►

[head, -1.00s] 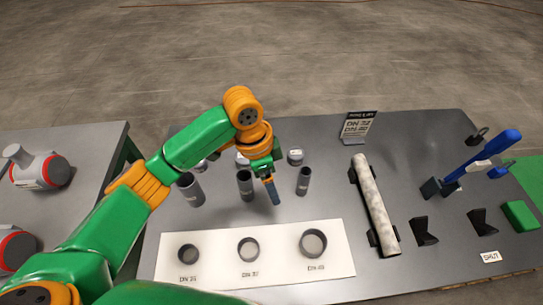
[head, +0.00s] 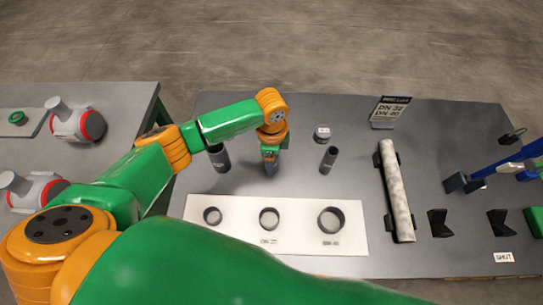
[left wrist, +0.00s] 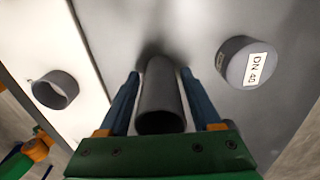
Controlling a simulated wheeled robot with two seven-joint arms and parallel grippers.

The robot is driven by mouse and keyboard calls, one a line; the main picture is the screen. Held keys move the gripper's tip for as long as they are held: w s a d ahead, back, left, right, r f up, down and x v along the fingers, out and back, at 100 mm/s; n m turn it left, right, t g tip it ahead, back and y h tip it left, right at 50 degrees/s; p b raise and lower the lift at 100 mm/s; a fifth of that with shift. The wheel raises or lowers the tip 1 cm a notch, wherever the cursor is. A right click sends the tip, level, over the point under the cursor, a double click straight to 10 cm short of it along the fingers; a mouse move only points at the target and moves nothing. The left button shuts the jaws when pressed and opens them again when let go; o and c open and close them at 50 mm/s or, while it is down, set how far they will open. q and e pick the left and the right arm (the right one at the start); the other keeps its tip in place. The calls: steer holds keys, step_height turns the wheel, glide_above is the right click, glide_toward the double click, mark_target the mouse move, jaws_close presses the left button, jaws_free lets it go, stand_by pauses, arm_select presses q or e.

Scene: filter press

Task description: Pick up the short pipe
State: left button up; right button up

◄

WHAT THIS TASK INVOLVES:
Leave the pictures out and reproduce exactly the lines from the top of the listing above through the line with "Controlling a simulated".

TASK RESULT:
[head, -1.00s] 
[head, +0.00s] 
[left wrist, +0.00s] 
Controlling a simulated wheeled robot with two seven-joint arms and parallel grippers.

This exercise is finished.